Still, much of Kushner’s model does make sense. American newspaper operations are still quite profitable, with operating margins that average between 8 percent and 10 percent, according to Morton. The rash of bankruptcies in the last three years was primarily due to debt loads tacked on by Wall Street mergers and acquisitions. Those bankrupt newspaper companies still posted significant operating profits, which exclude debt-service costs.
The profit margins are constantly pressured, though, by declining ad revenue. What’s changed in the last two years is that many papers are offsetting most or all of those ad declines with money from subscribers.
Freedom Communications President Eric Spitz told Mathew Ingram in April that the Register was making its aggressive print revenue targets for the first two months of the year.
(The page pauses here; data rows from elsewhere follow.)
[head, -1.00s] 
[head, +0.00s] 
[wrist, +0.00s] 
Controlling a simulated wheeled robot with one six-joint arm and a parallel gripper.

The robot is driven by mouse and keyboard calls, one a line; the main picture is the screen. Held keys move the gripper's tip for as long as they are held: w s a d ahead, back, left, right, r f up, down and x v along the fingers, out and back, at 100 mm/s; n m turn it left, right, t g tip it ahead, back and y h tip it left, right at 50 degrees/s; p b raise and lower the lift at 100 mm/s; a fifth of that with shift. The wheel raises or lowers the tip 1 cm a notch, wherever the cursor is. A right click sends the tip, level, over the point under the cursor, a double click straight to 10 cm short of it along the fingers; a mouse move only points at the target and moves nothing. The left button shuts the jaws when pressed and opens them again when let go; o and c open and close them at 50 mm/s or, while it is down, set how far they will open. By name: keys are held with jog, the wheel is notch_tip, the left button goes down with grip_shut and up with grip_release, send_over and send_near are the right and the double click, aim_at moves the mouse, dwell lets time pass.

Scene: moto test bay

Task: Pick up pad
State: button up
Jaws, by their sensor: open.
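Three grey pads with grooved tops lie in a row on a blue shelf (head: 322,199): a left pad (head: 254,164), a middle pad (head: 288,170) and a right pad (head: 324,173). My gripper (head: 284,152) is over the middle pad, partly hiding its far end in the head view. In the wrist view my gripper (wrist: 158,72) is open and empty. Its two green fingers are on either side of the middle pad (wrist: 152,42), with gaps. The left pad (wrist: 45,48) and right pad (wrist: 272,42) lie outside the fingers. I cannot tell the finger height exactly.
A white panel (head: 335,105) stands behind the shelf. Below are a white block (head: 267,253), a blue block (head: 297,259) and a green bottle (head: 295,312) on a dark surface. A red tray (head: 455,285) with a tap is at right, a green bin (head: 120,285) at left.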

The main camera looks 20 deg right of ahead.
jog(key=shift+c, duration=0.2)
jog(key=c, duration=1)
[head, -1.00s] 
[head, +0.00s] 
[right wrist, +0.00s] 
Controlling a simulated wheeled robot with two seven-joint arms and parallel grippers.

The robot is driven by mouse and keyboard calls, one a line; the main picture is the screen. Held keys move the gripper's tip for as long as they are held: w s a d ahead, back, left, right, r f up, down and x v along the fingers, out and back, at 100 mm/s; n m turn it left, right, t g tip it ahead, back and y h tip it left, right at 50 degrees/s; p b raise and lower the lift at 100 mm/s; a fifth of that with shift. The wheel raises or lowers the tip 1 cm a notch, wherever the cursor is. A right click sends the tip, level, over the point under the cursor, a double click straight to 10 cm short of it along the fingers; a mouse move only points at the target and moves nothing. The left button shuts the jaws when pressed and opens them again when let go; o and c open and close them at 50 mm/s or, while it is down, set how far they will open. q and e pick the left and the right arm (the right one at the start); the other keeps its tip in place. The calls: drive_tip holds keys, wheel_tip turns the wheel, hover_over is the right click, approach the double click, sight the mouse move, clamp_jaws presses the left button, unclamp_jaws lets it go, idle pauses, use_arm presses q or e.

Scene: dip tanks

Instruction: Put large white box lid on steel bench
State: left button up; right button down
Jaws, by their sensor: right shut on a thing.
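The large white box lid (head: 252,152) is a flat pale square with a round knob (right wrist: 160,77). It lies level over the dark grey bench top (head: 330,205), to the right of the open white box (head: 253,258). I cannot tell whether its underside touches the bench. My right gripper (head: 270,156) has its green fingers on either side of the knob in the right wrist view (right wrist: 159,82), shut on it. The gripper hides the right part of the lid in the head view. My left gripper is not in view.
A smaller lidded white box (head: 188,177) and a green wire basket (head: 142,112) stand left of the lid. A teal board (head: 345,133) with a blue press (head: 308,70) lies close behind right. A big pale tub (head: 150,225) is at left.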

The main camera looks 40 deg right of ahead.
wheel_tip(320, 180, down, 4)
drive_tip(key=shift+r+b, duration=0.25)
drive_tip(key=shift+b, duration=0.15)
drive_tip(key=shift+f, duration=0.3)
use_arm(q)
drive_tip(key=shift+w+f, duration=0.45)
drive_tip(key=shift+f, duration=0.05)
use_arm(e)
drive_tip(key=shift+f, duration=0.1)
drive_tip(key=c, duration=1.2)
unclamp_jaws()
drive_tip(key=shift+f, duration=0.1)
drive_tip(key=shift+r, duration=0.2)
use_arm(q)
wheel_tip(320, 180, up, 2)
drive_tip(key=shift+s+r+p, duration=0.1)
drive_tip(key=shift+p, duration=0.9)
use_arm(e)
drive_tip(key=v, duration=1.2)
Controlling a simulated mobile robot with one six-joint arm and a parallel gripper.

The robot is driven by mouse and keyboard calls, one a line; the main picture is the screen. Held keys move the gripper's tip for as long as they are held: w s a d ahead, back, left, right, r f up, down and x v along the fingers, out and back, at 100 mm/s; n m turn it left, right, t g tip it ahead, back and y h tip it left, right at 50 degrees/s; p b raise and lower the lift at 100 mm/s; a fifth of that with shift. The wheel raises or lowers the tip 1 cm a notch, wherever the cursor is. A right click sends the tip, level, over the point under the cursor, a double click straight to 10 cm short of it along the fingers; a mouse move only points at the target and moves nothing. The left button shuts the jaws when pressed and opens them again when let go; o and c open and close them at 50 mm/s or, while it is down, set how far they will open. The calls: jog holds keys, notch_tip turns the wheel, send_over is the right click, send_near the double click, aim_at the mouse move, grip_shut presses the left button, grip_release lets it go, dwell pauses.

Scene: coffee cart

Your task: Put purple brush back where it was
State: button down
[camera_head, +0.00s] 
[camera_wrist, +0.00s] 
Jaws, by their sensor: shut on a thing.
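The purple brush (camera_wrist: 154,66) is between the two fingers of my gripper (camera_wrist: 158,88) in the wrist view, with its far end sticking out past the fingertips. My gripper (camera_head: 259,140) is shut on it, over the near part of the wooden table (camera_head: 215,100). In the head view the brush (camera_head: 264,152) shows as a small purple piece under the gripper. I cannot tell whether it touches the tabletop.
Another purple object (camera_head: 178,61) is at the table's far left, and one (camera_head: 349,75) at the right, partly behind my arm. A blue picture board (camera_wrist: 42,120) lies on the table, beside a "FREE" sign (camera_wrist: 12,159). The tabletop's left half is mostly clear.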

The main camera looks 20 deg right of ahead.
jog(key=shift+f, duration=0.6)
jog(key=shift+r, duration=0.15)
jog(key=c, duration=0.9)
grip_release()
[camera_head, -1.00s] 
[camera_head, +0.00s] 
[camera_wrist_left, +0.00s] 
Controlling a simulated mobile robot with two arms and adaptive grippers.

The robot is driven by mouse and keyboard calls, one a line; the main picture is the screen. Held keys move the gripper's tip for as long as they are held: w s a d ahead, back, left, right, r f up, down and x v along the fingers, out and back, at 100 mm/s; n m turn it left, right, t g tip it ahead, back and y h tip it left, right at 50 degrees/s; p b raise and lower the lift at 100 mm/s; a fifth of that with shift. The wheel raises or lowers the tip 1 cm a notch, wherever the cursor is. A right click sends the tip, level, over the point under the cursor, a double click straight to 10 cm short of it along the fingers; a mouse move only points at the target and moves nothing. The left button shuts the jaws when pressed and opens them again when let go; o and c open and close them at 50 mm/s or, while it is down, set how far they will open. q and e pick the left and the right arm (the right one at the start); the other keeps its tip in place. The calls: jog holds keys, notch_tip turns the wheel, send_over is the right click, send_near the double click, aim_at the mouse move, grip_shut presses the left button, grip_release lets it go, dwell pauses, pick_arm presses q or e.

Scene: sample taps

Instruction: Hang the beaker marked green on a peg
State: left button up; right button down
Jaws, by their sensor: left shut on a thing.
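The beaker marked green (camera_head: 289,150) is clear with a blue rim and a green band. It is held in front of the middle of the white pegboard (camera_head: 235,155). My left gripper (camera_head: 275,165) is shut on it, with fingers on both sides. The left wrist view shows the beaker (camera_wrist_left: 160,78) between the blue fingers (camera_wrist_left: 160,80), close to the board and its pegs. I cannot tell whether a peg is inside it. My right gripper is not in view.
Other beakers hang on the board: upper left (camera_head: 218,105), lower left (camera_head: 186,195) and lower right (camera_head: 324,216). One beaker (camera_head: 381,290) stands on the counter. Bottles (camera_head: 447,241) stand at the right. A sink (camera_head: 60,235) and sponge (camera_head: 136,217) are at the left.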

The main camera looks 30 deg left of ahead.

The paper’s next circulation report—due by the time you read this, at the end of April—will give an early indicator of the plan’s potential. A relatively flat report would be good news. A sharp decline would not.
Kushner has already rolled out creative new ways to add value for readers and advertisers. The Register gave each subscriber a $100 voucher to give ad space to their favorite charity, for example. The paper also signed a deal with the Los Angeles Angels to give subscribers unsold tickets to games, nudging the Register toward a membership model.
While it’s far too early to tell whether Kushner’s plan will work, it’s fair to say that the odds are against it. Print advertising is—barring a miracle—in an inexorable tailspin. Readers have more sources for news and entertainment than ever, and print-loving stalwarts are aging rapidly. Print isn’t picking up readers under 30, and it’s unclear how successful charging them full freight online will be.
But if Kushner fails, he will have gone down investing in journalism. And he says he’s in it for the long haul. “I don’t think that our model is for everybody,” Kushner says. “It takes a really long-term commitment. We have no institutional investors. We have no plans for an exit. We bought this basically to own it indefinitely.”